Given instruction: Copy out all of the material exactly.

Recorded information:
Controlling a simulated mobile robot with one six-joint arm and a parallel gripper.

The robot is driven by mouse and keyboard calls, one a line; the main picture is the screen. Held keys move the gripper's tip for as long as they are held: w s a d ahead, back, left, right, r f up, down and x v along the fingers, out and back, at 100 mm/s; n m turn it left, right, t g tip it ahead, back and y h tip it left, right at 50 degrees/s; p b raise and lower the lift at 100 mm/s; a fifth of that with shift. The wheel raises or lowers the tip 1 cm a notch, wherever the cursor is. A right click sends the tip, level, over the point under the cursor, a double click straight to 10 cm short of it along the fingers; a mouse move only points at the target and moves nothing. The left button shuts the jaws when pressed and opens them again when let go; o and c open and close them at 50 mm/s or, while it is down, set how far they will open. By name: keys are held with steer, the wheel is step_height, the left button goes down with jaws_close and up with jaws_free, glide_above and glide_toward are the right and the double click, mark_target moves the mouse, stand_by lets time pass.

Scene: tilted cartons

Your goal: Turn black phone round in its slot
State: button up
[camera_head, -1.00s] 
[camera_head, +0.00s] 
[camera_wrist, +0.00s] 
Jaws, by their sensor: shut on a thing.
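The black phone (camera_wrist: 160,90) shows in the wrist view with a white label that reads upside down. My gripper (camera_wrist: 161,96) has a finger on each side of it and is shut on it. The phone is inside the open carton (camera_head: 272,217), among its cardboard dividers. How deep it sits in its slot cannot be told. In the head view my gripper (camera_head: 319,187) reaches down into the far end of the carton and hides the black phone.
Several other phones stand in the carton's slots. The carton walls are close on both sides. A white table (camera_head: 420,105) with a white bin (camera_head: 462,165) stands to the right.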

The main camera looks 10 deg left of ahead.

Response for this exercise:
Controlling a simulated mobile robot with one six-joint arm and a parallel gripper.

The robot is driven by mouse and keyboard calls, one a line; the main picture is the screen. Held keys move the gripper's tip for as long as they are held: w s a d ahead, back, left, right, r f up, down and x v along the fingers, out and back, at 100 mm/s; n m turn it left, right, t g tip it ahead, back and y h tip it left, right at 50 degrees/s; p b raise and lower the lift at 100 mm/s; a fifth of that with shift. The wheel raises or lowers the tip 1 cm a notch, wherever the cursor is. A right click sends the tip, level, over the point under the cursor, a double click straight to 10 cm short of it along the fingers; a mouse move only points at the target and moves nothing. The left button shuts the jaws when pressed and opens them again when let go; o and c open and close them at 50 mm/s or, while it is down, set how far they will open. By name: keys are held with steer, the wheel is step_height, the left button goes down with jaws_close and up with jaws_free, glide_above and glide_toward are the right and the double click, mark_target moves the mouse, stand_by lets time pass.

Scene: tilted cartons

Your goal: Turn black phone round in its slot
State: button up
[camera_head, -1.00s] 
[camera_head, +0.00s] 
[camera_wrist, +0.00s] 
Jaws, by their sensor: shut on a thing.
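The black phone (camera_wrist: 160,90) shows in the wrist view with a white label that reads upside down. My gripper (camera_wrist: 161,96) has a finger on each side of it and is shut on it. The phone is inside the open carton (camera_head: 272,217), among its cardboard dividers. How deep it sits in its slot cannot be told. In the head view my gripper (camera_head: 319,187) reaches down into the far end of the carton and hides the black phone.
Several other phones stand in the carton's slots. The carton walls are close on both sides. A white table (camera_head: 420,105) with a white bin (camera_head: 462,165) stands to the right.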

The main camera looks 10 deg left of ahead.

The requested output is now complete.